The exercise: Scan the records and identify every line in which the string "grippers" occurs, then return those lines.

**** Data supplied ****

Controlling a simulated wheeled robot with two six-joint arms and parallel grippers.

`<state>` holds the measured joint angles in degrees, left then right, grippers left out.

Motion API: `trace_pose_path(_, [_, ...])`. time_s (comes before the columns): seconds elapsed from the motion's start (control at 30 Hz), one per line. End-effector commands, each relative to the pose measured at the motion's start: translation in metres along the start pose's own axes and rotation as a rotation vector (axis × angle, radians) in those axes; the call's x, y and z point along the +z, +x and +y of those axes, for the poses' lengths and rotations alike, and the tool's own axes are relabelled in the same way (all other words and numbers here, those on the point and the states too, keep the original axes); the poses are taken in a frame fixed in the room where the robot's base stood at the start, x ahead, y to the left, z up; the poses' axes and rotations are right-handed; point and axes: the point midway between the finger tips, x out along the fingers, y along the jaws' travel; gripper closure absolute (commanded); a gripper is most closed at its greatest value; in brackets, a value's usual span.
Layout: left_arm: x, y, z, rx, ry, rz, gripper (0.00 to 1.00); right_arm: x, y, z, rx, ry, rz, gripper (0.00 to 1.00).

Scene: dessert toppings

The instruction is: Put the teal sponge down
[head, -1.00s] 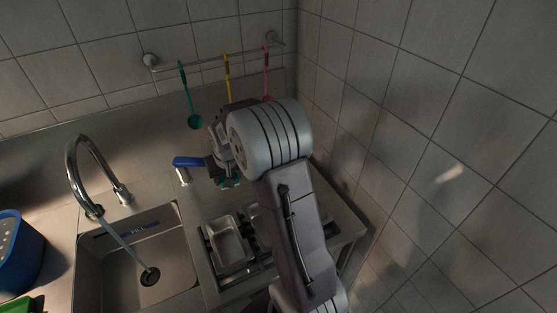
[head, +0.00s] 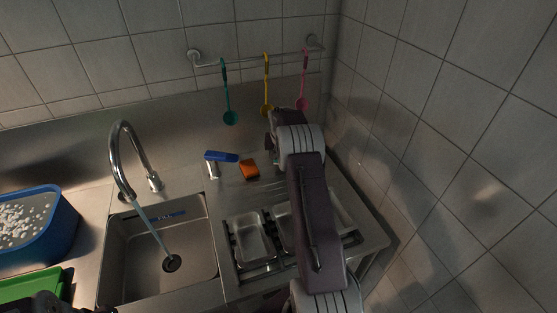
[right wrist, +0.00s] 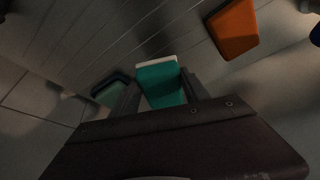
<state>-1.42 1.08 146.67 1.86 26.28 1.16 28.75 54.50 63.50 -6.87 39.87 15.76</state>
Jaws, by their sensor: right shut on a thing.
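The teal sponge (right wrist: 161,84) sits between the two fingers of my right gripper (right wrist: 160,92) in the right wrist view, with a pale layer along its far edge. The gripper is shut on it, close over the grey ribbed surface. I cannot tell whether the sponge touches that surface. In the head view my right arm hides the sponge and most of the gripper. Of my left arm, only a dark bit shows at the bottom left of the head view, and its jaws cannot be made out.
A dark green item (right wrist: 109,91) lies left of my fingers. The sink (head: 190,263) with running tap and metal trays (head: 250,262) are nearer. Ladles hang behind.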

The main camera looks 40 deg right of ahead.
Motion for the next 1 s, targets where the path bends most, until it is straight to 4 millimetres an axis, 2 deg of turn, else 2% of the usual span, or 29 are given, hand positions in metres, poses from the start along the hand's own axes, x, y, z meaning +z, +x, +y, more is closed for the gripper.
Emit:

****
**** Data supplied ****

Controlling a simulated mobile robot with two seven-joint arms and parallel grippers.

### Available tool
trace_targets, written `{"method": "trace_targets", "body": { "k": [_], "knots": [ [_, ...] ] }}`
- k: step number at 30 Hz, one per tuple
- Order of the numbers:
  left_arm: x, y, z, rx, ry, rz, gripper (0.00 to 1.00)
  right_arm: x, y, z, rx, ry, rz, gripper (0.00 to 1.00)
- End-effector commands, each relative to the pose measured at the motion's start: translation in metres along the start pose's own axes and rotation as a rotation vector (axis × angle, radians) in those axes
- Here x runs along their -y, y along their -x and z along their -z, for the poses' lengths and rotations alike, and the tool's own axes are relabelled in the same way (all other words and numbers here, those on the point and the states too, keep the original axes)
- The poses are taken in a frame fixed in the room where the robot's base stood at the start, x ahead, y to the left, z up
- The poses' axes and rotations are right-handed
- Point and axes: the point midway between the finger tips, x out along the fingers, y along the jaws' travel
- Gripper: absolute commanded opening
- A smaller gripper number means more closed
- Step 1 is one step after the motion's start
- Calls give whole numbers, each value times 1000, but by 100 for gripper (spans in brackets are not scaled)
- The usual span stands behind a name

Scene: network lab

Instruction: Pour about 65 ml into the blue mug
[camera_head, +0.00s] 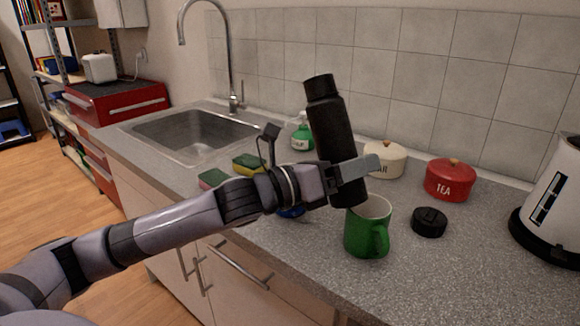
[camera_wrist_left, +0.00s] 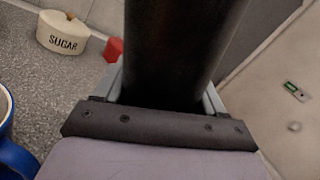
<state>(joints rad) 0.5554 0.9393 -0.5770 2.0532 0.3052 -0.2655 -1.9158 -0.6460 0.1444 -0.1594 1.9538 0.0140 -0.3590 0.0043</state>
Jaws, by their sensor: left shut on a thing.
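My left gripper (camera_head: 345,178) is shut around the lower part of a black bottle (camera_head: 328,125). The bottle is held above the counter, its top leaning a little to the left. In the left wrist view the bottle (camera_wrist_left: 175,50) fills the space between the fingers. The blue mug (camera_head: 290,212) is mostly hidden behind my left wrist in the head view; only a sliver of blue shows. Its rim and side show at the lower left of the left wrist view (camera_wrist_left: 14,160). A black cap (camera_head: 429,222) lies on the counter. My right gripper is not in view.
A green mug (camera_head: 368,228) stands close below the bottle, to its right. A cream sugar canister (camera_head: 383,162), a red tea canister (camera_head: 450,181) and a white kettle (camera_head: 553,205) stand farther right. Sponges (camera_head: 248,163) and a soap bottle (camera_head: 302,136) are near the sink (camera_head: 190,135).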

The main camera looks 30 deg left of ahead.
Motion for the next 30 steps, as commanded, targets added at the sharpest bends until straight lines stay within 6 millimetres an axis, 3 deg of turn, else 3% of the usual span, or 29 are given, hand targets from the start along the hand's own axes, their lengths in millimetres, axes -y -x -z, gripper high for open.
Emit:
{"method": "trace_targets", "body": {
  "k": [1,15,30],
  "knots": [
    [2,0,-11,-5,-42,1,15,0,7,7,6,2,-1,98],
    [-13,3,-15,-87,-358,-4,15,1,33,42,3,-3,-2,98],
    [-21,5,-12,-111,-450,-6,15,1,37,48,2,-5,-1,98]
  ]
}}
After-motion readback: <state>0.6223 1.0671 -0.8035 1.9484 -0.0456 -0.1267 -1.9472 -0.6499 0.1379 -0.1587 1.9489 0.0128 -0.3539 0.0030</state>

****

Solution for this exercise:
Controlling a simulated wheeled robot with two six-joint arms and parallel grippers.
`<state>` holds the measured joint angles in degrees, left then right, grippers left out.
Controlling a simulated mobile robot with two seven-joint arms and parallel grippers.

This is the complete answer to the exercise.